Die Russen und die Österreicher müssen von uns beständig beobachtet werden, Rußland wegen seiner Affären in Polen und Schweden und den Verbindungen, die es zwischen Polen und dem Wiener Hof stiften könnte. Österreich verlangt gleichfalls große Aufmerksamkeit als der hauptsächlichste unserer Feinde, der den Fürsten von Lothringen auf den polnischen Thron zu setzen gedenkt und im Reich unumschränkt herrschen möchte, was alles wir auf keinen Fall dulden können. Da fragt es sich: Wie wäre das zu verhindern?
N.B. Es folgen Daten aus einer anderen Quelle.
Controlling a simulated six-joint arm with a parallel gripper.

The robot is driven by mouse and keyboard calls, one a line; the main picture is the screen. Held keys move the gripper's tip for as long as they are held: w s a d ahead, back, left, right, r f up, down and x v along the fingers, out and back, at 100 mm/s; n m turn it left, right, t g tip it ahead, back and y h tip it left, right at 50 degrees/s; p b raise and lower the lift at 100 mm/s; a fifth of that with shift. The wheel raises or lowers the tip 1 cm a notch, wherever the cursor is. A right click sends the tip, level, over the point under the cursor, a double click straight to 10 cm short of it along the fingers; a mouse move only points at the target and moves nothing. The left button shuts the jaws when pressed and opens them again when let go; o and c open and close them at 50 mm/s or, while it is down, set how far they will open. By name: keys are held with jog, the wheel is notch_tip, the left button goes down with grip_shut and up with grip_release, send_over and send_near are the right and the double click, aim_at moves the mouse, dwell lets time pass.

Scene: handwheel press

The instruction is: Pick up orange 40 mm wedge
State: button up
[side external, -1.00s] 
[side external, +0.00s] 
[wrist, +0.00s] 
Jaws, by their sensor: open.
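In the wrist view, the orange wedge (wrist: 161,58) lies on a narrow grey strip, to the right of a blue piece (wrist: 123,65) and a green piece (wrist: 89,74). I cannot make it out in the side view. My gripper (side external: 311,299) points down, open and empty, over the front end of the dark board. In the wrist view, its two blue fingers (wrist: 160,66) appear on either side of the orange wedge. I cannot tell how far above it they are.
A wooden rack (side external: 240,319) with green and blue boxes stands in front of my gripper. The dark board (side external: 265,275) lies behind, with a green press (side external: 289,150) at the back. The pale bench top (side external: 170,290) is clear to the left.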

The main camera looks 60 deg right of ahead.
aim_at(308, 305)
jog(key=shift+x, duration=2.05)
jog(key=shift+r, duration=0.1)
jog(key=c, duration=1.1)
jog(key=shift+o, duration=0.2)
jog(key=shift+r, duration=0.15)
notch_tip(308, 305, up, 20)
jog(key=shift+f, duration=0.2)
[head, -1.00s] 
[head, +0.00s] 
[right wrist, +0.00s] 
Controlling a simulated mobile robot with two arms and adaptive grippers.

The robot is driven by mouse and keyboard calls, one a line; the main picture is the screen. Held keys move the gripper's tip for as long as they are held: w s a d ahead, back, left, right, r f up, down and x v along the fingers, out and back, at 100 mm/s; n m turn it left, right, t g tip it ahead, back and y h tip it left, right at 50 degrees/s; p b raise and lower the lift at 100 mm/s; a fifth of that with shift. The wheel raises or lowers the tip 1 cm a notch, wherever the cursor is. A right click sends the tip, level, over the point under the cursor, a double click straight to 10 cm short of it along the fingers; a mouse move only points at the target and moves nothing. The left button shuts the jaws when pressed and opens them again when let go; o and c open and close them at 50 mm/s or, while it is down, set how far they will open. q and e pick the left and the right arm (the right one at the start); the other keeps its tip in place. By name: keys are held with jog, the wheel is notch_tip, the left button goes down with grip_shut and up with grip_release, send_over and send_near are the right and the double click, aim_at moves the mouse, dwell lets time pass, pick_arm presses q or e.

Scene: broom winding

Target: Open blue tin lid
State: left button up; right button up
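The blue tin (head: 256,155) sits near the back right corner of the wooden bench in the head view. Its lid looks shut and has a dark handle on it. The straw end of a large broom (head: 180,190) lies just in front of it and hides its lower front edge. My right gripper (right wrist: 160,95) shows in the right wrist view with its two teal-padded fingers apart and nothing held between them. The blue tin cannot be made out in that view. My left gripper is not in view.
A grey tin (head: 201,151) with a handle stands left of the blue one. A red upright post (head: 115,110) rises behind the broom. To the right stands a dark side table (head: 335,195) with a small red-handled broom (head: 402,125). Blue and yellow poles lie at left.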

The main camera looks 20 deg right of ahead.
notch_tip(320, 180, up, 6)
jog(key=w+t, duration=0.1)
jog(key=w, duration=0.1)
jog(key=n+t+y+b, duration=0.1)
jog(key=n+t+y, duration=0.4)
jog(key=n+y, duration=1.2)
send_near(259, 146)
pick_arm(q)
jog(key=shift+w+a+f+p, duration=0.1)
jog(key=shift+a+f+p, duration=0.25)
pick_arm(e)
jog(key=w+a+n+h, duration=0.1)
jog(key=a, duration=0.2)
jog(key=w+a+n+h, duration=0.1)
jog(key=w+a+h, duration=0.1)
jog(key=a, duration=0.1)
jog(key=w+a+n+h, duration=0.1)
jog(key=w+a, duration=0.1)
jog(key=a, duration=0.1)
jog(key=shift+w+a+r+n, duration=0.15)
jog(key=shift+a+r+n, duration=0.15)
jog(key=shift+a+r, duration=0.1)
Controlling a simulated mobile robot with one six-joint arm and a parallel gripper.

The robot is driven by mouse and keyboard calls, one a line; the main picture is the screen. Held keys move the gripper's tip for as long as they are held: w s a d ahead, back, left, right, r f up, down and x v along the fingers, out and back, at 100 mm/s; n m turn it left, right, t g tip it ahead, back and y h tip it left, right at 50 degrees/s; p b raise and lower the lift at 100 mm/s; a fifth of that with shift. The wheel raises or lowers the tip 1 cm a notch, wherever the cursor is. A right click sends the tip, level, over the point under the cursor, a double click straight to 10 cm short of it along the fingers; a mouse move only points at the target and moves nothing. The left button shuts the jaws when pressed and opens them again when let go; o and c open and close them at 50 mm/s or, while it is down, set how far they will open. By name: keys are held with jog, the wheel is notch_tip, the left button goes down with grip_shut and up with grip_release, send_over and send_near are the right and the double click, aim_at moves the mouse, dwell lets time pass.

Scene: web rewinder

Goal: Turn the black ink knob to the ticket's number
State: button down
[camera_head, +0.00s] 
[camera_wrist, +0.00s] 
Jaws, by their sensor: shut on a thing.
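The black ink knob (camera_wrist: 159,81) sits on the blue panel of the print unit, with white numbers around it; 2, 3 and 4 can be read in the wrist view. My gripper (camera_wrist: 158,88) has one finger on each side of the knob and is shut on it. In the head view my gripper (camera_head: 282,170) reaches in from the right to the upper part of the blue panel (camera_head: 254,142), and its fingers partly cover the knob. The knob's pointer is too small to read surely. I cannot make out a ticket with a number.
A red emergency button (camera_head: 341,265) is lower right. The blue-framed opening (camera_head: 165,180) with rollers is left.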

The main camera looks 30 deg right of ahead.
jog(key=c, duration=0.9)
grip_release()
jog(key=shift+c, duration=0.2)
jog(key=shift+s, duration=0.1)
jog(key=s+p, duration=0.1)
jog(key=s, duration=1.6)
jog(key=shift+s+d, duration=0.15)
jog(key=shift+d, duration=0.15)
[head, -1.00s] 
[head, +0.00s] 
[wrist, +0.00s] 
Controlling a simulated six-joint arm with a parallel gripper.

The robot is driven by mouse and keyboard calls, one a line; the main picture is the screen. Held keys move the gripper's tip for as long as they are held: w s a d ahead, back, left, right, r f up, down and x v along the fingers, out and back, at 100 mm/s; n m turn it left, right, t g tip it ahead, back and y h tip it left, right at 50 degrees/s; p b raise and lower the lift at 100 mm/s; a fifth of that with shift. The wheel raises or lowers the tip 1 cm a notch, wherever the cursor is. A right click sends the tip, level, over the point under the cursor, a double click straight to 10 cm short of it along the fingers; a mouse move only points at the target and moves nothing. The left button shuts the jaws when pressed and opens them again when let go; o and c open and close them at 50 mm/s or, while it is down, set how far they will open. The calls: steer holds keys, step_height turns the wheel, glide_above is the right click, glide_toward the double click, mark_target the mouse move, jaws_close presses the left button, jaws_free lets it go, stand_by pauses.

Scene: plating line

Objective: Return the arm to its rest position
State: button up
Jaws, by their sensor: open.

Die Wege, die uns der gesunde Menschenverstand vorschreibt, sind: uns mit den Feinden unserer Feinde zu verbünden, das heißt mit Frankreich, Schweden, einigen Reichsfürsten und, wenn möglich, mit dem König von Sardinien und sogar dem Türken; darauf hinzuwirken, die Reichstage in Polen zu sprengen, indem wir eine gewisse Summe dafür aufwenden, wie wir es schon getan haben; den Polen zu verstehen zu geben, daß die Königin von Ungarn und die Zarin gefährliche Nachbarn sind, deren Ehrgeiz dahin geht, ohne Einverständnis der Republik über den Thron Polens zu verfügen und den Herzog von Lothringen, nachdem man ihn diesen hat besteigen lassen, zum Alleinherrscher zu machen; vor allem aber den Türken das Gefühl zu vermitteln, daß es ihrer Politik zuwiderläuft, wenn Ungarn und Polen sich in einer Familie vereinigt fänden.


Über die Haltung, die es gegenüber den Mächten in Europa einzunehmen gilt

Ein in der Politik erfahrener Mensch muß ein immer wandelbares und stets an die Umstände, in denen er sich befindet, und an die Personen, mit denen er zu tun hat, angepaßtes Verhalten an den Tag legen. Ein großer Fehler in der Politik ist es, immer anmaßend zu handeln, alles mit Gewalt entscheiden zu wollen oder aber immer Milde und Nachsicht walten zu lassen. Ein Mensch, der sich immer gleich verhält, wird bald durchschaut, und durchschaut werden darf man auf keinen Fall. Wenn es dahin kommt, daß man in seinem Charakter erkannt wird, sagen die Feinde: „Wir werden so oder so handeln, er wird dann entsprechend reagieren“, und nie werden sie etwas falsch machen; wenn man hingegen sein Benehmen ändert und immer einmal anders erscheint, führt man sie in die Irre, und sie täuschen sich in dem, was sie vorauszusehen meinen. Ein so kluges Verhalten aber verlangt, daß man sich ständig selbst beobachtet und, ohne sich jemals seinen Leidenschaften zu überlassen, sklavisch der Partei folgt, die zu ergreifen einem die wahren Interessen vorschreiben. Die große Kunst besteht darin, seine Absichten zu verbergen, und zu dem Zweck muß man sein Wesen verschleiern und darf nichts anderes als wohlerwogene und durch Gerechtigkeit gezügelte Charakterfestigkeit erkennen lassen. [ . . . ]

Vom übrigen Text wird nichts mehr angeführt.